European natural gas prices have surged to their highest levels of 2024, driven by a confluence of factors including supply concerns and slower-than-expected storage builds.
Despite storage levels being relatively comfortable across the continent, fears of disruptions in Russian fuel supplies crossing Ukraine have further fueled the rally, with benchmark futures trading above €39 per megawatt-hour in early August.
The ongoing conflict in Russia’s Kursk region, home to a crucial gas intake point, has heightened these concerns, causing prices to spike for a third consecutive day.
Supply concerns push prices higher
The recent price surge has been largely attributed to fears of disruptions in the flow of Russian gas through Ukraine.
On Thursday, Russian energy giant Gazprom PJSC announced that gas transit via the Sudzha intake point—Russia’s last remaining pipeline route to Europe via Ukraine—was set at 37.3 million cubic meters per day, down from the usual 42 million cubic meters observed in recent months.
The Sudzha station, located near the border, is a critical point for gas flows to Europe, and any potential disruption could have significant implications for European energy markets.
While gas flows at the Sudzha transit point are continuing for now, the slight reduction has raised alarms, particularly as intense fighting continues in the region.
Analysts warn that any further escalation could threaten the stability of gas supplies to Europe, pushing prices even higher.
Sluggish storage builds amid high Asian demand
Despite European Union (EU) natural gas storage levels being over 86% full as of August 6—well above the five-year average of 78%—storage builds have been slower than anticipated.
This slowdown is primarily due to lower liquefied natural gas (LNG) inflows into Europe, as strong Asian demand has diverted cargoes away from the continent.
Asian LNG demand has remained robust throughout 2024, with imports rising by 10.3% year-on-year in the first seven months of the year.
China and India have been the primary drivers of this growth, accounting for 64% of the increase in demand.

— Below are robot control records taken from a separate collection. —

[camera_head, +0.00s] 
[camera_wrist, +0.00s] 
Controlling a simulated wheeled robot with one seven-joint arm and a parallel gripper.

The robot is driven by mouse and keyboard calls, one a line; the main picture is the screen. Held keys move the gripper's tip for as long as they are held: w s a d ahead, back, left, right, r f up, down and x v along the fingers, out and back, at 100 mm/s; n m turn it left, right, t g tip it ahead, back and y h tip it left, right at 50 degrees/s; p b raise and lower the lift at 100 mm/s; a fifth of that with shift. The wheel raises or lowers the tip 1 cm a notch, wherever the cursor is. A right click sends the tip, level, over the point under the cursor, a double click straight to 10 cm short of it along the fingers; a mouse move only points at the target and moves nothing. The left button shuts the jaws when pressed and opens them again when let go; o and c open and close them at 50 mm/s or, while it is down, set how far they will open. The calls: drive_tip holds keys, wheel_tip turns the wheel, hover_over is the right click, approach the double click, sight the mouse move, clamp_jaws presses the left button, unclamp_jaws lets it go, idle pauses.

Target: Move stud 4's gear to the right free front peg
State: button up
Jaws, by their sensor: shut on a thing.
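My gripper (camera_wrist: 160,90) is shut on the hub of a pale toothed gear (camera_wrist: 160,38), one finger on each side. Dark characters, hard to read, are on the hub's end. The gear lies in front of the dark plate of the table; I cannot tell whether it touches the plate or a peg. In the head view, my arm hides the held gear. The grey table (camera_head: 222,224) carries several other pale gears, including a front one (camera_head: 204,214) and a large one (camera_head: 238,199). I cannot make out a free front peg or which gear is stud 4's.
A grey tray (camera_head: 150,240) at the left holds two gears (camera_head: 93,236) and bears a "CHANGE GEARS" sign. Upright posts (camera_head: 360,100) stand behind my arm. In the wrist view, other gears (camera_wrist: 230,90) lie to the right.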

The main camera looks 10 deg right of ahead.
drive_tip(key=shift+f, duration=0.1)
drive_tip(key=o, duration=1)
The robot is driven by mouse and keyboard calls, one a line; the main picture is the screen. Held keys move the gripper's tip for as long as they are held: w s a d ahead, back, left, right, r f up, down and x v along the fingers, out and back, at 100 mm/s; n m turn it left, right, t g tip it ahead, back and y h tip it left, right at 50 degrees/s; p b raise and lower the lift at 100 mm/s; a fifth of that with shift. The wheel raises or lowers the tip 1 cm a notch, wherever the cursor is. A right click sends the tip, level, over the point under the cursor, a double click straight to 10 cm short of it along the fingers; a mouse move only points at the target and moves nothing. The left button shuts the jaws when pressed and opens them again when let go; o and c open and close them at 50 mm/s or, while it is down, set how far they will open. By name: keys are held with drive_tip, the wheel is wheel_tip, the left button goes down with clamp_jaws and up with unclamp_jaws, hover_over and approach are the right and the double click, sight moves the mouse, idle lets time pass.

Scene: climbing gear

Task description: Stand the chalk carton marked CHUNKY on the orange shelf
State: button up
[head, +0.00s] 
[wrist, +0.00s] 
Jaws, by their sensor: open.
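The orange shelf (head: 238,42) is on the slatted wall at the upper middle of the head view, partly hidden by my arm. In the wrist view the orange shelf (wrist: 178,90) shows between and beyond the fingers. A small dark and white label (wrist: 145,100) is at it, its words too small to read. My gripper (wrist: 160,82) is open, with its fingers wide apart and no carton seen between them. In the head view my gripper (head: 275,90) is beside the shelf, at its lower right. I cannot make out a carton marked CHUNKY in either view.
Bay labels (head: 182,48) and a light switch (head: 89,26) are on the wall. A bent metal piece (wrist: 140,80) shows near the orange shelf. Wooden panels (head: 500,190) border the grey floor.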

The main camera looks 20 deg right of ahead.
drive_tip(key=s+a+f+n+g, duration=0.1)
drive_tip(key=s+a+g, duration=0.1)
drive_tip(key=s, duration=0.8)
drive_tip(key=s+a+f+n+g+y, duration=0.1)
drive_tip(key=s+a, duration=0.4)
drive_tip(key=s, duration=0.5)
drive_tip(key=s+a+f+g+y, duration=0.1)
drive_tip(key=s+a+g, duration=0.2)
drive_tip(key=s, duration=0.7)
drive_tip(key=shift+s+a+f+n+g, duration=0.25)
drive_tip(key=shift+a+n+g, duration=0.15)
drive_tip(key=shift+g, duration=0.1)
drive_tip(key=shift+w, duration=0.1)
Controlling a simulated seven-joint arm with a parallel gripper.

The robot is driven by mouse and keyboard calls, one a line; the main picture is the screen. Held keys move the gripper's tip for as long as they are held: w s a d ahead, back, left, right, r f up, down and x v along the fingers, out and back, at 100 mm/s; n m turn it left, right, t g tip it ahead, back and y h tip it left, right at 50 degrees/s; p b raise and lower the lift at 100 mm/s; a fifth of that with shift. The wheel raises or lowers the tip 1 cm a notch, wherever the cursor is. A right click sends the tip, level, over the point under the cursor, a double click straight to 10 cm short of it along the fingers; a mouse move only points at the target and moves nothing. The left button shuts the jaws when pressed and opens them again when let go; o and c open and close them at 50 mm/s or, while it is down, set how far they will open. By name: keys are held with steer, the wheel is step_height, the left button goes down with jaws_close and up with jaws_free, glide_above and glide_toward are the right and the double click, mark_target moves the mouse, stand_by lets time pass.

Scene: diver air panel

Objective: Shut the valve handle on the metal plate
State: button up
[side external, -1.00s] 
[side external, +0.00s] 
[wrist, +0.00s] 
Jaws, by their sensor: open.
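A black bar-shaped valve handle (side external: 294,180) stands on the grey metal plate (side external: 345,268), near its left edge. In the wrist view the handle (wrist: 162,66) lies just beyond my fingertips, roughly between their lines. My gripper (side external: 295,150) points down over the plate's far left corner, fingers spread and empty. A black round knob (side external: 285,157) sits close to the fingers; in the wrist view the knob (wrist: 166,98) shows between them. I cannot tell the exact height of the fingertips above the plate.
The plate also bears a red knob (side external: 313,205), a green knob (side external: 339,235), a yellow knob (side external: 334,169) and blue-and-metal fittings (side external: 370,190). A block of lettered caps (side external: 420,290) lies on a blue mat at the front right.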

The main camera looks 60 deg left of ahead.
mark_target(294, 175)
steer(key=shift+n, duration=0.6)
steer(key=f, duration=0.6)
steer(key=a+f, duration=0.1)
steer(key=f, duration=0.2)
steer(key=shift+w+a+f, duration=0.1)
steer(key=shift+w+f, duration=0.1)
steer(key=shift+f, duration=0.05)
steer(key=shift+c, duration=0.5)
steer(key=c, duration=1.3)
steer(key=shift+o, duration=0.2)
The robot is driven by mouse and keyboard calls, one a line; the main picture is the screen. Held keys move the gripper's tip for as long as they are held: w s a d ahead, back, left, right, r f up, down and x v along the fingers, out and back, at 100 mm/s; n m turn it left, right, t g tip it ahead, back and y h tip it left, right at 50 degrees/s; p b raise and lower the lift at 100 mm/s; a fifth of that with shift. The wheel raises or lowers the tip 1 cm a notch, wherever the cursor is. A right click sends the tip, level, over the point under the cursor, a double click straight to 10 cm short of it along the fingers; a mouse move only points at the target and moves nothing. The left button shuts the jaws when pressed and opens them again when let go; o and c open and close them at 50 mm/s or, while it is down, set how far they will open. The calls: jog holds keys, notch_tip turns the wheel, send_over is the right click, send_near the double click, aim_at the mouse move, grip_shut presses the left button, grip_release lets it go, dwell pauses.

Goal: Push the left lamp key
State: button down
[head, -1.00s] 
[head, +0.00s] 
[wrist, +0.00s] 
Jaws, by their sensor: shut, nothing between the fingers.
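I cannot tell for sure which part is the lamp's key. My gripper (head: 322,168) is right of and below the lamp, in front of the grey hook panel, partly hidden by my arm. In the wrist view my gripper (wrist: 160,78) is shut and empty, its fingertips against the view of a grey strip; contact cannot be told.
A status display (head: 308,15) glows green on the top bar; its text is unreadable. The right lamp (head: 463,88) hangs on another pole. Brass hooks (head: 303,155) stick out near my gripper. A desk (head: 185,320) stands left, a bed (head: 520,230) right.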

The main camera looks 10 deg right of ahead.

The higher demand in Asia has ensured that the Japan Korea Marker (JKM) has consistently traded at a premium to the Dutch Title Transfer Facility (TTF), Europe’s leading gas hub, making it more profitable for LNG cargoes to head to Asia instead of Europe.
Warren Paterson, head of commodities strategy at ING Think, said,
“The decelerated storage build-up is expected to support TTF prices. However, projections still suggest that EU storage will likely be near 100% full heading into the 2024/25 winter, provided there are no significant supply shocks.”
Source: Tradingview
Norwegian pipeline maintenance
Norway, which has overtaken Russia as Europe’s top pipeline gas supplier since the start of the Ukraine war, is expected to reduce its gas flows to the EU in August and September due to scheduled summer maintenance.
Analysts caution that any overruns in maintenance could further tighten the market, potentially leading to increased LNG imports into the EU to compensate for the shortfall.
Norwegian gas flows have become increasingly vital to the European market, and any reduction in supply could exacerbate the existing supply-demand imbalance, pushing prices even higher as the continent approaches the winter heating season.
Ukraine transit route
The future of Russian pipeline gas flows via Ukraine remains uncertain, with Ukraine indicating that it does not plan to extend its transit deal with Gazprom when it expires at the end of this year.
This has added another layer of complexity to the already volatile market, as the EU looks for alternative supply sources.
EU Energy Commissioner Kadri Simson has assured that alternative supply routes are available, with Austria able to import gas from Italy and Germany.
However, analysts note that the market will remain sensitive to any developments related to these flows, as evidenced by the recent price spike following reports that Ukrainian troops had captured the Sudzha entry point.
Speculative activity
Despite the relatively comfortable storage levels, speculative activity remains a key factor driving market volatility.
According to energy analyst Paterson, speculators are “stubbornly bullish” on the European natural gas market, holding a sizeable net long position—the largest since 2021.
As of the latest positioning data, investment funds hold a net long of almost 192 TWh, a significant increase from the net short positions at the start of 2024.
Paterson also highlighted that Asia is expected to remain the dominant driver of global gas demand growth, a trend that is unlikely to change as economies in the region transition towards cleaner fuels. This continued demand from Asia, coupled with the ongoing geopolitical risks in Europe, suggests that natural gas prices may remain elevated in the coming months.
Source: ING Research
As Europe heads into the winter heating season, the combination of supply uncertainties, strong Asian demand, and speculative activity is likely to keep natural gas prices volatile.
While storage levels provide some cushion, the market remains on edge, with any further disruptions or demand spikes potentially leading to significant price increases.
Investors and policymakers will need to closely monitor these developments to navigate the challenging energy landscape in the months ahead.